Data from robot episodes:

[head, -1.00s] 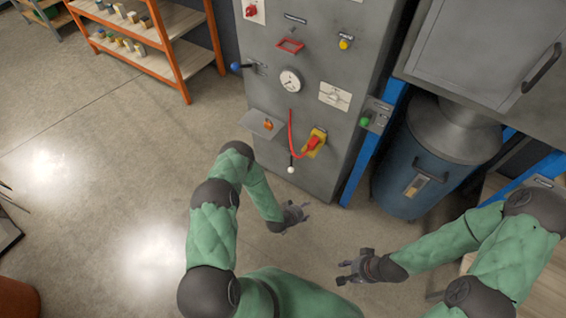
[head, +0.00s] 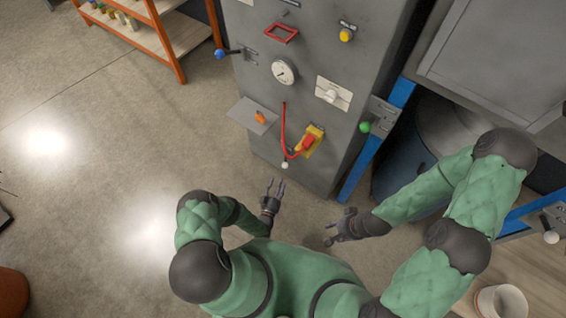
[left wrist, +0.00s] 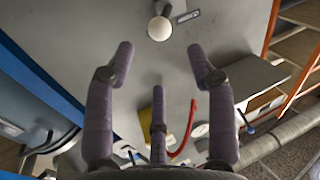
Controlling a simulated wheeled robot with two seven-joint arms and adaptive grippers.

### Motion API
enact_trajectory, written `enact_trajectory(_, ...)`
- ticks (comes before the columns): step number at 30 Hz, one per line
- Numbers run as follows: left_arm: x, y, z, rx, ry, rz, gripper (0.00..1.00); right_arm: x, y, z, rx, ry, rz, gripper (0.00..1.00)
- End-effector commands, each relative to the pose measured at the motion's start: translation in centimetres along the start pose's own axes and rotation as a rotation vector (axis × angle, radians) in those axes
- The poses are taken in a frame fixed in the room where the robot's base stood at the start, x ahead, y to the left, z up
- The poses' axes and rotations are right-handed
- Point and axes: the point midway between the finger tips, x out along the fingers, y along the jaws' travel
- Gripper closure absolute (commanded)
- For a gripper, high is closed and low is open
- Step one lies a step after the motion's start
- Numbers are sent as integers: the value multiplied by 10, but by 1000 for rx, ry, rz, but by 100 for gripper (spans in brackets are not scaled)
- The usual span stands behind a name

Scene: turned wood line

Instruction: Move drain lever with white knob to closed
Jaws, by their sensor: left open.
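A white knob (head: 284,165) sits low on the front of the grey cabinet. A red cable hangs close above it, and its lever arm is hard to make out. The knob is large at the top of the left wrist view (left wrist: 159,28), beside a small label plate. My left gripper (head: 275,184) is open and empty, just below the knob in the head view and apart from it. Its spread fingers also show in the left wrist view (left wrist: 160,62). My right gripper (head: 333,226) looks open and empty, lower and to the right, clear of the cabinet.
Another white knob (head: 551,238) is at far right, near a cup (head: 500,302).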

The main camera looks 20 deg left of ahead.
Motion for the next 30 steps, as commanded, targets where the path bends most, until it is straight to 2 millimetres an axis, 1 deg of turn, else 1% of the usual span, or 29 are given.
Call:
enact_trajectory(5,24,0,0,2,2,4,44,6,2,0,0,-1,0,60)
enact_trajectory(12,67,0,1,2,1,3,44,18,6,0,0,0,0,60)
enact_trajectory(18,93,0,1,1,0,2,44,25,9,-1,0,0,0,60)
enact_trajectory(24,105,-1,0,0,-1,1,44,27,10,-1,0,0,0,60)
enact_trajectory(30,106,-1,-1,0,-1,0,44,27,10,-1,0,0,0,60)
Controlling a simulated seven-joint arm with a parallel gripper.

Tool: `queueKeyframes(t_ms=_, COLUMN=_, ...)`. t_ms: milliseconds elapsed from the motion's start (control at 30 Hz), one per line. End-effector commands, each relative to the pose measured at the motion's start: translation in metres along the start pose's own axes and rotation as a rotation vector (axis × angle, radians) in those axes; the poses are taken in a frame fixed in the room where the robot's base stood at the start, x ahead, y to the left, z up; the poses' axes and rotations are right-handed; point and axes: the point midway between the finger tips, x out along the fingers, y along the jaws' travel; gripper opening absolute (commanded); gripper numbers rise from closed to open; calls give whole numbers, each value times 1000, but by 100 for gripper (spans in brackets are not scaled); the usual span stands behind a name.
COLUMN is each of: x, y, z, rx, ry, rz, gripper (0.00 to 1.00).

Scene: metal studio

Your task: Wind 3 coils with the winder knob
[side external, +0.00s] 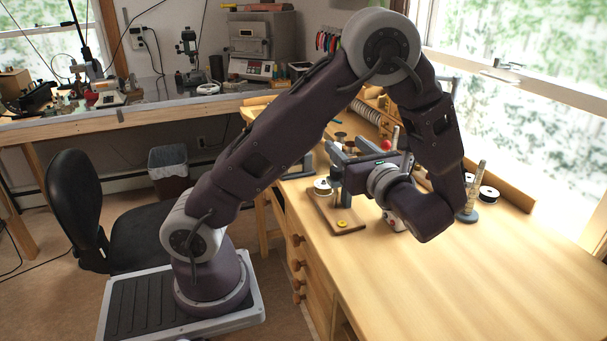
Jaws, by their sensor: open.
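My gripper (335,165) reaches left from my folded wrist, low over the workbench. Its jaws are open, and no held thing shows between them. A small wooden board (350,229) lies below and in front of it, near the bench's left edge. A white round spool-like part (322,186) sits at the board's back left, close beside my fingers. A yellow round piece (343,223) is on the board's front. I cannot tell which part is the winder knob, and any wound coils are too small to see. My gripper and wrist hide part of this setup.
A post on a round base (470,205) and white spools (488,193) stand right of my wrist. A small red ball (386,144) and wooden racks are behind. The wooden workbench (480,285) is clear at the front right. A black chair (75,205) stands at left.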

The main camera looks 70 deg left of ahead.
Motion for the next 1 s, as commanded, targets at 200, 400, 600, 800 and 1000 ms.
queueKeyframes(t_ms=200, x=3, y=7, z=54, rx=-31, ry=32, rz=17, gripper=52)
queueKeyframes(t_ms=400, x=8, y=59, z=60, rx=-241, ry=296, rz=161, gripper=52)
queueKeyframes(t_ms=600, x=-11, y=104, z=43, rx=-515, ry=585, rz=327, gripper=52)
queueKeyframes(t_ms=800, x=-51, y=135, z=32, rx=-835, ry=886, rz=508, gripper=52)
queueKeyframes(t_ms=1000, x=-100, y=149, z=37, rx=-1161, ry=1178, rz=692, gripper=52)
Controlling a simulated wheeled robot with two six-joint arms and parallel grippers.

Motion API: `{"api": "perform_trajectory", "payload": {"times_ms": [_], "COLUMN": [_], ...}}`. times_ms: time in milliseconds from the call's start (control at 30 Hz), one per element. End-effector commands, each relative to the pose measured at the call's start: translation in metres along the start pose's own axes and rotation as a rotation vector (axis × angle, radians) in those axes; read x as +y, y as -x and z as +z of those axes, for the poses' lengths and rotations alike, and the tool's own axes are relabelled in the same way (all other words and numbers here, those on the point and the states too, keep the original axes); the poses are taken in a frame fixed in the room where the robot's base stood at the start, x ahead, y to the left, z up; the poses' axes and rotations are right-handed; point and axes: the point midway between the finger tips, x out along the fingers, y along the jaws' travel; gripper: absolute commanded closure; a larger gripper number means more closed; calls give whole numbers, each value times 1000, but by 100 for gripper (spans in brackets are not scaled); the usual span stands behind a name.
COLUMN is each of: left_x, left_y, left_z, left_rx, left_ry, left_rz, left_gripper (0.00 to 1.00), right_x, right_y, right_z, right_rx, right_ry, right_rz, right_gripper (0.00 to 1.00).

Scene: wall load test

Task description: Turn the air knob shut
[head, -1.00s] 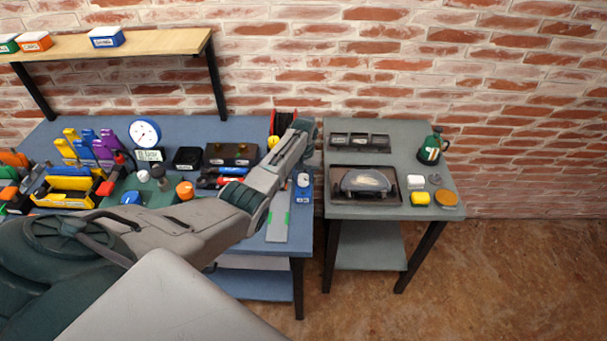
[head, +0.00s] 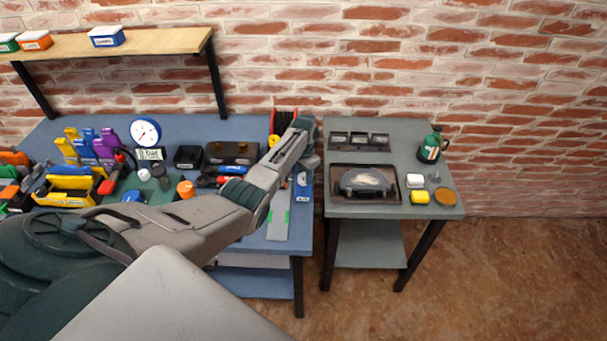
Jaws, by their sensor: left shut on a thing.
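On the blue bench at the left, a green block (head: 122,186) carries several round knobs or fittings: a blue one (head: 131,195), a white-grey one (head: 144,175) and a dark grey one (head: 158,171). An orange knob (head: 185,189) sits just right of them. I cannot tell which is the air knob. A round white gauge (head: 145,132) stands behind, with a small sign (head: 151,154) that seems to read 0 bar. My left arm crosses the bench; its gripper (head: 303,136) is at the far end, shut, fingertips and held thing unclear. My right gripper is not in view.
Coloured clamps (head: 90,143) and boxes crowd the bench's left. A grey side table (head: 400,208) holds a tray, a green bottle (head: 431,148) and small blocks. Floor at right is clear.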

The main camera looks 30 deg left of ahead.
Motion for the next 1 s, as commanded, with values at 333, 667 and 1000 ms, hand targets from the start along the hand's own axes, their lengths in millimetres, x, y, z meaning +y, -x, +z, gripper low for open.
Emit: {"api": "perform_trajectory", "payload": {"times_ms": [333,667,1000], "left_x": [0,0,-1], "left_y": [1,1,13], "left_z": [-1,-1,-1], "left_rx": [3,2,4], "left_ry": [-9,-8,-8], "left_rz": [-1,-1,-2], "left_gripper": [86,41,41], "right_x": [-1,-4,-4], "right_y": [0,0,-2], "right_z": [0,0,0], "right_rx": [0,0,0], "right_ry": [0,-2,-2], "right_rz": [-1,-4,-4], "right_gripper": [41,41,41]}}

• Objective: Make an exact copy of every entry above, minus the images.

• Correct answer:
[head, -1.00s] 
[head, +0.00s] 
[left wrist, +0.00s] 
Controlling a simulated wheeled robot with two seven-joint arms and adaptive grippers.

### Motion API
enact_trajectory, written `enact_trajectory(_, ...)`
- ticks (comes before the columns): step number at 30 Hz, one per line
- Numbers run as follows: left_arm: x, y, z, rx, ry, rz, gripper (0.00..1.00); right_arm: x, y, z, rx, ry, rz, gripper (0.00..1.00)
- End-effector commands, each relative to the pose measured at the motion's start: translation in centimetres along the start pose's own axes and rotation as a rotation vector (axis × angle, radians) in those axes
- The poses are taken in a frame fixed in the room where the robot's base stood at the start, x ahead, y to the left, z up
- The poses' axes and rotations are right-handed
- Point and axes: the point midway between the finger tips, x out along the fingers, y along the jaws' travel
- Gripper closure absolute (commanded)
- For a gripper, high is closed and low is open
- Step one lies a step after the motion's start
- Numbers are sent as integers: the value multiplied by 10, but by 1000 for rx, ry, rz, but by 100 for gripper (spans in brackets are not scaled)
- The usual span stands behind a name

Scene: turned wood line

Instruction: Move drain lever with white knob to closed
Jaws, by their sensor: left open.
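A white knob (head: 284,165) sits low on the front of the grey cabinet. A red cable hangs close above it, and its lever arm is hard to make out. The knob is large at the top of the left wrist view (left wrist: 159,28), beside a small label plate. My left gripper (head: 275,184) is open and empty, just below the knob in the head view and apart from it. Its spread fingers also show in the left wrist view (left wrist: 160,62). My right gripper (head: 333,226) looks open and empty, lower and to the right, clear of the cabinet.
Another white knob (head: 551,238) is at far right, near a cup (head: 500,302).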

The main camera looks 20 deg left of ahead.
Motion for the next 30 steps, as commanded, targets where the path bends most, until it is straight to 2 millimetres an axis, 1 deg of turn, else 1% of the usual span, or 29 are given.
Call:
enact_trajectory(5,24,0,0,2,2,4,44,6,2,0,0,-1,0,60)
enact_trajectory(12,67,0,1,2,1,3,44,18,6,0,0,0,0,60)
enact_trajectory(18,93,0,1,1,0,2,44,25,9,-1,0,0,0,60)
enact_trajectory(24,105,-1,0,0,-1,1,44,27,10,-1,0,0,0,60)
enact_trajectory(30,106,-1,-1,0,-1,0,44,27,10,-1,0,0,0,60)
Controlling a simulated seven-joint arm with a parallel gripper.

Tool: `queueKeyframes(t_ms=_, COLUMN=_, ...)`. t_ms: milliseconds elapsed from the motion's start (control at 30 Hz), one per line. End-effector commands, each relative to the pose measured at the motion's start: translation in metres along the start pose's own axes and rotation as a rotation vector (axis × angle, radians) in those axes; the poses are taken in a frame fixed in the room where the robot's base stood at the start, x ahead, y to the left, z up; the poses' axes and rotations are right-handed; point and axes: the point midway between the finger tips, x out along the fingers, y along the jaws' travel; gripper opening absolute (commanded); gripper numbers rise from closed to open; calls give whole numbers, each value times 1000, but by 100 for gripper (spans in brackets are not scaled); the usual span stands behind a name.
COLUMN is each of: x, y, z, rx, ry, rz, gripper (0.00 to 1.00).

Scene: metal studio

Your task: Wind 3 coils with the winder knob
[side external, +0.00s] 
Jaws, by their sensor: open.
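My gripper (335,165) reaches left from my folded wrist, low over the workbench. Its jaws are open, and no held thing shows between them. A small wooden board (350,229) lies below and in front of it, near the bench's left edge. A white round spool-like part (322,186) sits at the board's back left, close beside my fingers. A yellow round piece (343,223) is on the board's front. I cannot tell which part is the winder knob, and any wound coils are too small to see. My gripper and wrist hide part of this setup.
A post on a round base (470,205) and white spools (488,193) stand right of my wrist. A small red ball (386,144) and wooden racks are behind. The wooden workbench (480,285) is clear at the front right. A black chair (75,205) stands at left.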

The main camera looks 70 deg left of ahead.
Motion for the next 1 s, as commanded, targets at 200, 400, 600, 800 and 1000 ms.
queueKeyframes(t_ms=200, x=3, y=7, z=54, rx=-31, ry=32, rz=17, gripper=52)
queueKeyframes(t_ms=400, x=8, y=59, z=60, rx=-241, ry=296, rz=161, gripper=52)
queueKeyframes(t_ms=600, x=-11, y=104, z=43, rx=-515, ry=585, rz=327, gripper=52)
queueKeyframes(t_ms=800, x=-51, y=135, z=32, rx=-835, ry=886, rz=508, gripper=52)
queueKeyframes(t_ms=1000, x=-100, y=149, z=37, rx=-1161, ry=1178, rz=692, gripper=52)
Controlling a simulated wheeled robot with two six-joint arms and parallel grippers.

Motion API: `{"api": "perform_trajectory", "payload": {"times_ms": [_], "COLUMN": [_], ...}}`. times_ms: time in milliseconds from the call's start (control at 30 Hz), one per element. End-effector commands, each relative to the pose measured at the call's start: translation in metres along the start pose's own axes and rotation as a rotation vector (axis × angle, radians) in those axes; read x as +y, y as -x and z as +z of those axes, for the poses' lengths and rotations alike, and the tool's own axes are relabelled in the same way (all other words and numbers here, those on the point and the states too, keep the original axes); the poses are taken in a frame fixed in the room where the robot's base stood at the start, x ahead, y to the left, z up; the poses' axes and rotations are right-handed; point and axes: the point midway between the finger tips, x out along the fingers, y along the jaws' travel; gripper: absolute commanded closure; a larger gripper number means more closed; calls give whole numbers, each value times 1000, but by 100 for gripper (spans in brackets are not scaled); the usual span stands behind a name.
COLUMN is each of: left_x, left_y, left_z, left_rx, left_ry, left_rz, left_gripper (0.00 to 1.00), right_x, right_y, right_z, right_rx, right_ry, right_rz, right_gripper (0.00 to 1.00).

Scene: wall load test

Task description: Turn the air knob shut
[head, -1.00s] 
[head, +0.00s] 
Jaws, by their sensor: left shut on a thing.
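On the blue bench at the left, a green block (head: 122,186) carries several round knobs or fittings: a blue one (head: 131,195), a white-grey one (head: 144,175) and a dark grey one (head: 158,171). An orange knob (head: 185,189) sits just right of them. I cannot tell which is the air knob. A round white gauge (head: 145,132) stands behind, with a small sign (head: 151,154) that seems to read 0 bar. My left arm crosses the bench; its gripper (head: 303,136) is at the far end, shut, fingertips and held thing unclear. My right gripper is not in view.
Coloured clamps (head: 90,143) and boxes crowd the bench's left. A grey side table (head: 400,208) holds a tray, a green bottle (head: 431,148) and small blocks. Floor at right is clear.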

The main camera looks 30 deg left of ahead.
Motion for the next 1 s, as commanded, with values at 333, 667 and 1000 ms, hand targets from the start along the hand's own axes, their lengths in millimetres, x, y, z meaning +y, -x, +z, gripper low for open.
Emit: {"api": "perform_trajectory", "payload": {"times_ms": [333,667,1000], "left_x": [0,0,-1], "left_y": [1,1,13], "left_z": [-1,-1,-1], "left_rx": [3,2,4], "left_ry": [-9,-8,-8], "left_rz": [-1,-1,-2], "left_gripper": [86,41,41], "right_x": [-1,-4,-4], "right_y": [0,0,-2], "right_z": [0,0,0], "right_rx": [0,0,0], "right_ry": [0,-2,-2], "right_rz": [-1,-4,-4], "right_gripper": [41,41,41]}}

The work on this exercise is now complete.